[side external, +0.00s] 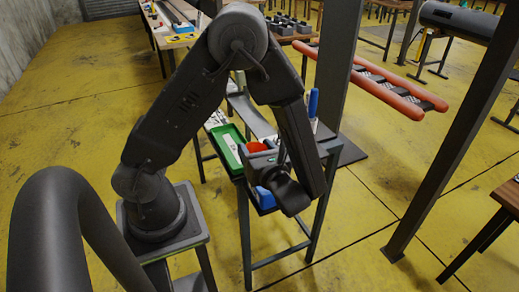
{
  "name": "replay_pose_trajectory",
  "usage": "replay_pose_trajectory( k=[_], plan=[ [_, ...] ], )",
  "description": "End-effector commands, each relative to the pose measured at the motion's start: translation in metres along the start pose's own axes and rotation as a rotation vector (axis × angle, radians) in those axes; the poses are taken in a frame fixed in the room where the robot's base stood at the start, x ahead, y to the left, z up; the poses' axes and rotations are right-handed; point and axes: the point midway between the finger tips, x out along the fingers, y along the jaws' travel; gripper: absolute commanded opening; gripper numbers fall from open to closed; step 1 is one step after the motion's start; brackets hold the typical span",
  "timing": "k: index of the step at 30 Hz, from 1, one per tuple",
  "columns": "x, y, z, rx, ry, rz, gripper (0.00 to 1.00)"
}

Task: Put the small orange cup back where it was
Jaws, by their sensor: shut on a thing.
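The small orange cup (257,147) shows as a red-orange patch right at the jaws of my gripper (262,160), above the small work table. My gripper is shut on the cup, and its dark body hides most of the cup's lower part. I cannot tell whether the cup touches a surface below it.
A green tray (228,150) lies on the table just left of my gripper. A blue object (265,198) is below the gripper at the table's near end. A blue-handled tool (313,103) stands upright at the right. A dark post (340,65) rises behind.

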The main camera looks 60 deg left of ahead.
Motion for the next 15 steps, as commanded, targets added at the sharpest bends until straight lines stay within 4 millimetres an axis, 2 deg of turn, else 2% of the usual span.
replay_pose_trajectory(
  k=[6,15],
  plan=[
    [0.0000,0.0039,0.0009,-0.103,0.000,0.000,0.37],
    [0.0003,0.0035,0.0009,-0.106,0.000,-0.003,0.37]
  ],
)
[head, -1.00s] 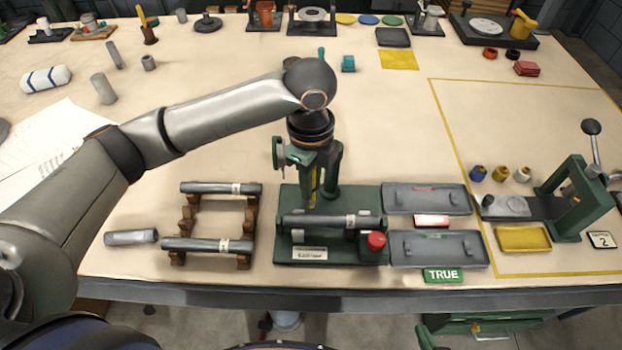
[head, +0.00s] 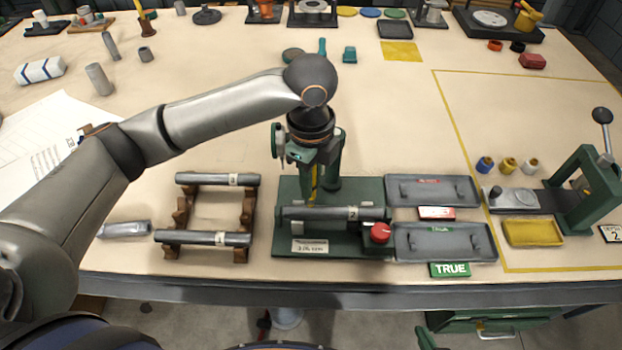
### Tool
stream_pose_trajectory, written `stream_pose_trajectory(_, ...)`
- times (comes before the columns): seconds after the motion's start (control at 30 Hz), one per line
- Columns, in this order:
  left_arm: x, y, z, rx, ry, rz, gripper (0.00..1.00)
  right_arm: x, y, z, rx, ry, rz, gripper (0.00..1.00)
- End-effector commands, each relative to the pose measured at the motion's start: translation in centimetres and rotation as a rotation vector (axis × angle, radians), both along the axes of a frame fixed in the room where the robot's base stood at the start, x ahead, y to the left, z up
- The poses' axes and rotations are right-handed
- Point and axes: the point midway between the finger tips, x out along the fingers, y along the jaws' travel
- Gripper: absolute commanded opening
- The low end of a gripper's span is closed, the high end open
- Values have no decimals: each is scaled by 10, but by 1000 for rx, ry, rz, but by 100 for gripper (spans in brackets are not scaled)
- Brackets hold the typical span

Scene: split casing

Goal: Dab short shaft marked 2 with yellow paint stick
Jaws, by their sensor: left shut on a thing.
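My left gripper (head: 312,168) has green fingers and points down over the green fixture (head: 350,188). It is shut on a yellow paint stick (head: 313,184), whose lower end is close to or behind the grey shaft (head: 318,214) lying across the fixture. I cannot tell whether the two touch. That shaft has a pale label near its right end that seems to read 2. My right gripper is not in view.
A red button (head: 381,232) sits at the fixture's front right. Two grey trays, rear (head: 465,191) and front (head: 484,247), stand right of it. A loose grey cylinder (head: 124,229) lies left of the rack. A green lever press (head: 583,195) stands far right.

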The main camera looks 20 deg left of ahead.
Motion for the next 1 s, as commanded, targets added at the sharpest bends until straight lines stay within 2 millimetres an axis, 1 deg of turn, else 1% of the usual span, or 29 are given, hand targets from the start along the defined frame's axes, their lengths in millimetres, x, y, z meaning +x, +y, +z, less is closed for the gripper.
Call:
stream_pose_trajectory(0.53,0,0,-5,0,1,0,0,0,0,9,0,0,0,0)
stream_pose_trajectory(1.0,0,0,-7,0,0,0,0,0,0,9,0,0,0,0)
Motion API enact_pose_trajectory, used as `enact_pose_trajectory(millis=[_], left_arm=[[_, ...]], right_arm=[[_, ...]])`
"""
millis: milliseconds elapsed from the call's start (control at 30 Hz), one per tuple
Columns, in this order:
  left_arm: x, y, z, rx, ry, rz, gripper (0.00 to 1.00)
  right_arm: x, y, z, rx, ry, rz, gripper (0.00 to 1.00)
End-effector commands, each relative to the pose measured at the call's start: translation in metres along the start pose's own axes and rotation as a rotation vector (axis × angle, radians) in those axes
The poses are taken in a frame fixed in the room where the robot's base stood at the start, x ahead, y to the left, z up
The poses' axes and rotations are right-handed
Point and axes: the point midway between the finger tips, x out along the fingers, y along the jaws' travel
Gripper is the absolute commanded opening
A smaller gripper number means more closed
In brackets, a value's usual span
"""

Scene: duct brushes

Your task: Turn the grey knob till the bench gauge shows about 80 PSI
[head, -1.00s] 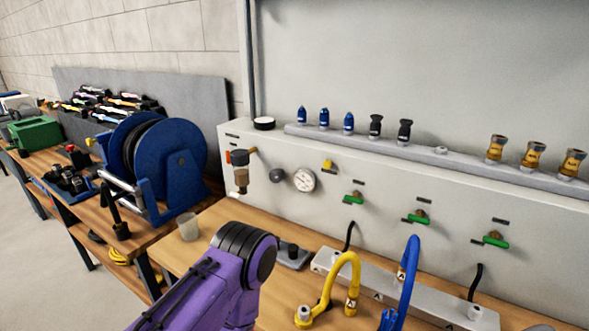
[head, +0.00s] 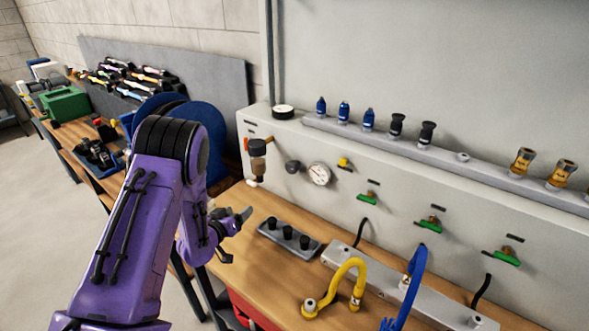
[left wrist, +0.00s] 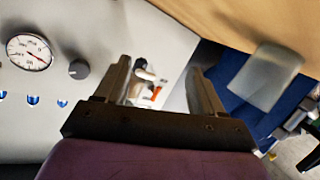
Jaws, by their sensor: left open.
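The grey knob (head: 293,167) is a small dark grey round knob on the front of the pale bench panel. The round white gauge (head: 319,174) is just right of it; its needle is too small to read surely. In the left wrist view the knob (left wrist: 78,69) lies left of the fingers, with the gauge (left wrist: 29,51) beyond it. My left gripper (head: 238,235) is open and empty over the bench's left end, in front of the panel and apart from the knob. My right gripper is not in view.
A brown and orange filter unit (head: 258,160) is on the panel left of the knob. A grey block with black pegs (head: 289,238) and a yellow hose (head: 347,280) are on the bench. A translucent cup (left wrist: 264,76) is near the gripper in the wrist view.

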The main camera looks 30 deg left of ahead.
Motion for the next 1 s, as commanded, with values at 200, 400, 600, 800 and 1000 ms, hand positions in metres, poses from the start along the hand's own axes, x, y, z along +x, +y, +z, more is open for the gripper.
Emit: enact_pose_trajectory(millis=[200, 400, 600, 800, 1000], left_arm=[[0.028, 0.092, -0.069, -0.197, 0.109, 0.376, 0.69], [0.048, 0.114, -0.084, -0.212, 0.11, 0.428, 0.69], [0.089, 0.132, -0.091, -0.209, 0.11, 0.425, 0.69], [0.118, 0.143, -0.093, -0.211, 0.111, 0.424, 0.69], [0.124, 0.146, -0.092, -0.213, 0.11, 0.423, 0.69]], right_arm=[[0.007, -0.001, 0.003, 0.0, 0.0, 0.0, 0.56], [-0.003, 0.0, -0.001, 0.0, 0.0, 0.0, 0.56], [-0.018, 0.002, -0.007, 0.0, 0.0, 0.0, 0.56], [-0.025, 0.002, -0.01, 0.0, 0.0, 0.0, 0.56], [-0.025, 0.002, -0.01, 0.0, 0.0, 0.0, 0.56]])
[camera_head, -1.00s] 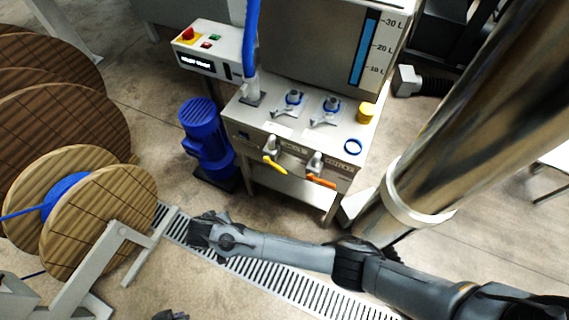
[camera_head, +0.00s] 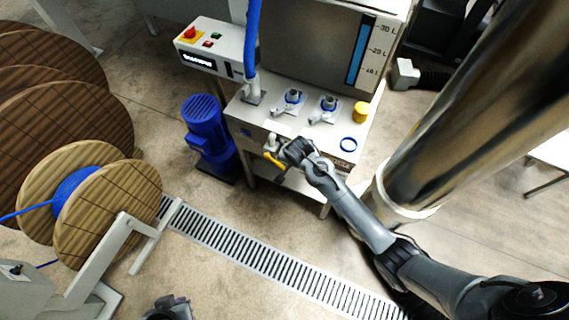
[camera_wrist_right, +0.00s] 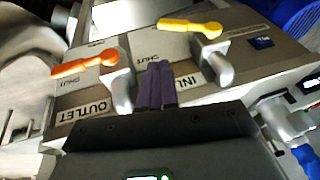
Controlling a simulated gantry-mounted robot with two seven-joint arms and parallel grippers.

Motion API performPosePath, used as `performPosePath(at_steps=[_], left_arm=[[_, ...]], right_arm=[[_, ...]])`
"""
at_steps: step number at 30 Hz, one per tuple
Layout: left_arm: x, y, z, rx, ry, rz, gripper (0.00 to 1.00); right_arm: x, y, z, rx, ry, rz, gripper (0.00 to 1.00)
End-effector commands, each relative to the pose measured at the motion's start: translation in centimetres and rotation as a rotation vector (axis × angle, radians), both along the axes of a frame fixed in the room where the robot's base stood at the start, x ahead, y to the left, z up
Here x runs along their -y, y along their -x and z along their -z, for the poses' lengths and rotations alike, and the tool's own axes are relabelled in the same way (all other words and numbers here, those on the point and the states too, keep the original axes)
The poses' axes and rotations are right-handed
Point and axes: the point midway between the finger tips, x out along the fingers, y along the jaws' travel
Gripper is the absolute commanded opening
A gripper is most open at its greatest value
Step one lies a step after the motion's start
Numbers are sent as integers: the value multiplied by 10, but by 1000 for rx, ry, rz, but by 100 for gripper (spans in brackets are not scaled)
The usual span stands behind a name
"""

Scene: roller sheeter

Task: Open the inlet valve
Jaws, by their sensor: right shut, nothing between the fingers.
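The inlet valve is the one with the yellow lever (camera_head: 274,161) on the front of the sheeter's water unit. In the right wrist view its yellow lever (camera_wrist_right: 190,25) lies beside a partly hidden label beginning "INL" and the word SHUT. The outlet valve has an orange lever (camera_wrist_right: 85,64), near the label OUTLET. My right gripper (camera_head: 292,150) is at the front panel, just right of the yellow lever. Its dark purple fingers (camera_wrist_right: 157,85) are together and empty, between the two valves, not on either lever. A dark part at the bottom edge seems to be my left gripper (camera_head: 168,308), mostly cut off.
A blue motor (camera_head: 205,130) stands left of the unit. The control box (camera_head: 208,48) with a red button and a blue hose (camera_head: 251,40) are above. Wooden cable reels (camera_head: 105,215) fill the left side. A floor drain (camera_head: 270,265) crosses clear floor in front.

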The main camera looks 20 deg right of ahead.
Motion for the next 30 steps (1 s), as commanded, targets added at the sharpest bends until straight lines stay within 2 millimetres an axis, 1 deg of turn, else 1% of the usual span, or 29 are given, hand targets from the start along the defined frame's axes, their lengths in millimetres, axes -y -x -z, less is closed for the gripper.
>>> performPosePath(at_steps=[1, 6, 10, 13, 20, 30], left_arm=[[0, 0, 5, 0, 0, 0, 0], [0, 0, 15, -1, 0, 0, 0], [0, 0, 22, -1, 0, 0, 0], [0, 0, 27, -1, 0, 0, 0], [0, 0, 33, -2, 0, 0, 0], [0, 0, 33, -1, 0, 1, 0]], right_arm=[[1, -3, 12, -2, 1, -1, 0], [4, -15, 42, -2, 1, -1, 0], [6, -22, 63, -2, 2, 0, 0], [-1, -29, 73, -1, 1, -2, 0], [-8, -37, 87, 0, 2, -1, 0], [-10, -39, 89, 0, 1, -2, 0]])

---*---

Given request: Look above for the line containing "millis: milliseconds elapsed". Output from there through the line containing "at the call's", exactly and inclusively.

Expected answer:
millis: milliseconds elapsed from the call's start (control at 30 Hz), one per tuple
Columns, in this order:
  left_arm: x, y, z, rx, ry, rz, gripper (0.00 to 1.00)
  right_arm: x, y, z, rx, ry, rz, gripper (0.00 to 1.00)
End-effector commands, each relative to the pose measured at the call's start: translation in metres along the start pose's own axes and rotation as a rotation vector (axis × angle, radians) in those axes

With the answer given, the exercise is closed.